YOUR TASK — Return all of the lines below exactly as they are.

COLLECTED MATERIAL —
-*-*-
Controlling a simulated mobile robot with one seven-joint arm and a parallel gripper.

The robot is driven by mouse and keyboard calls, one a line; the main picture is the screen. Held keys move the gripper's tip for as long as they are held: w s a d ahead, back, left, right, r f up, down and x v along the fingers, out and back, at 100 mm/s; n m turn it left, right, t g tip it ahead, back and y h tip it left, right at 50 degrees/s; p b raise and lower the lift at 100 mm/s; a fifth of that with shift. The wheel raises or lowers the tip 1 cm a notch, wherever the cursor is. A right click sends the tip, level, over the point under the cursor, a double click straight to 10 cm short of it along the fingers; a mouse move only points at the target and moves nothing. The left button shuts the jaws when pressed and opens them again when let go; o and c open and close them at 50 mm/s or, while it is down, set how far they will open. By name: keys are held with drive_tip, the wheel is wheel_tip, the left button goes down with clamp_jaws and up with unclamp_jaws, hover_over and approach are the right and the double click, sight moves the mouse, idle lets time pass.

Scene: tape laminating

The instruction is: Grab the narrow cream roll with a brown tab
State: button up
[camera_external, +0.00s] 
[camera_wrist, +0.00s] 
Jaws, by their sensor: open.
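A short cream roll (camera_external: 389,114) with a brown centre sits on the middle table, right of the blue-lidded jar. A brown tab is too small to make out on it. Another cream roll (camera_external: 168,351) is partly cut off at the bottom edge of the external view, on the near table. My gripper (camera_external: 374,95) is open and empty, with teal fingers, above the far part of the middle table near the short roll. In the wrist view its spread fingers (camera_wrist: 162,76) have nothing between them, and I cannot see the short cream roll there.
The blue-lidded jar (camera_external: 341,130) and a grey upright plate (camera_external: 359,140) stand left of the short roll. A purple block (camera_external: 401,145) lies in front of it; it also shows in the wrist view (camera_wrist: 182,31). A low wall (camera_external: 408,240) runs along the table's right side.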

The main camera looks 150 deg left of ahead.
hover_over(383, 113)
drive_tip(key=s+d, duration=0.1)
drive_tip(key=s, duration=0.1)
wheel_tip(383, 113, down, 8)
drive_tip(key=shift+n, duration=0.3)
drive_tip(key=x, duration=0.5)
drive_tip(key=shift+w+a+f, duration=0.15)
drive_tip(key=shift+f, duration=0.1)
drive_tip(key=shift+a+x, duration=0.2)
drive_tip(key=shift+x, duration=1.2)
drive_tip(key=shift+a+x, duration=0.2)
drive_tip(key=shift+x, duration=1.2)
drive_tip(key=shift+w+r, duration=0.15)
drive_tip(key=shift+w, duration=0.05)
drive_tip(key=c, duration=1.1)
-*-*-
SOLUTION FOR THIS PROBLEM —
Controlling a simulated mobile robot with one seven-joint arm and a parallel gripper.

The robot is driven by mouse and keyboard calls, one a line; the main picture is the screen. Held keys move the gripper's tip for as long as they are held: w s a d ahead, back, left, right, r f up, down and x v along the fingers, out and back, at 100 mm/s; n m turn it left, right, t g tip it ahead, back and y h tip it left, right at 50 degrees/s; p b raise and lower the lift at 100 mm/s; a fifth of that with shift. The wheel raises or lowers the tip 1 cm a notch, wherever the cursor is. A right click sends the tip, level, over the point under the cursor, a double click straight to 10 cm short of it along the fingers; a mouse move only points at the target and moves nothing. The left button shuts the jaws when pressed and opens them again when let go; o and c open and close them at 50 mm/s or, while it is down, set how far they will open. By name: keys are held with drive_tip, the wheel is wheel_tip, the left button goes down with clamp_jaws and up with unclamp_jaws, hover_over and approach are the right and the double click, sight moves the mouse, idle lets time pass.

Scene: tape laminating

The instruction is: Grab the narrow cream roll with a brown tab
State: button up
[camera_external, +0.00s] 
[camera_wrist, +0.00s] 
Jaws, by their sensor: open.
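A short cream roll (camera_external: 389,114) with a brown centre sits on the middle table, right of the blue-lidded jar. A brown tab is too small to make out on it. Another cream roll (camera_external: 168,351) is partly cut off at the bottom edge of the external view, on the near table. My gripper (camera_external: 374,95) is open and empty, with teal fingers, above the far part of the middle table near the short roll. In the wrist view its spread fingers (camera_wrist: 162,76) have nothing between them, and I cannot see the short cream roll there.
The blue-lidded jar (camera_external: 341,130) and a grey upright plate (camera_external: 359,140) stand left of the short roll. A purple block (camera_external: 401,145) lies in front of it; it also shows in the wrist view (camera_wrist: 182,31). A low wall (camera_external: 408,240) runs along the table's right side.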

The main camera looks 150 deg left of ahead.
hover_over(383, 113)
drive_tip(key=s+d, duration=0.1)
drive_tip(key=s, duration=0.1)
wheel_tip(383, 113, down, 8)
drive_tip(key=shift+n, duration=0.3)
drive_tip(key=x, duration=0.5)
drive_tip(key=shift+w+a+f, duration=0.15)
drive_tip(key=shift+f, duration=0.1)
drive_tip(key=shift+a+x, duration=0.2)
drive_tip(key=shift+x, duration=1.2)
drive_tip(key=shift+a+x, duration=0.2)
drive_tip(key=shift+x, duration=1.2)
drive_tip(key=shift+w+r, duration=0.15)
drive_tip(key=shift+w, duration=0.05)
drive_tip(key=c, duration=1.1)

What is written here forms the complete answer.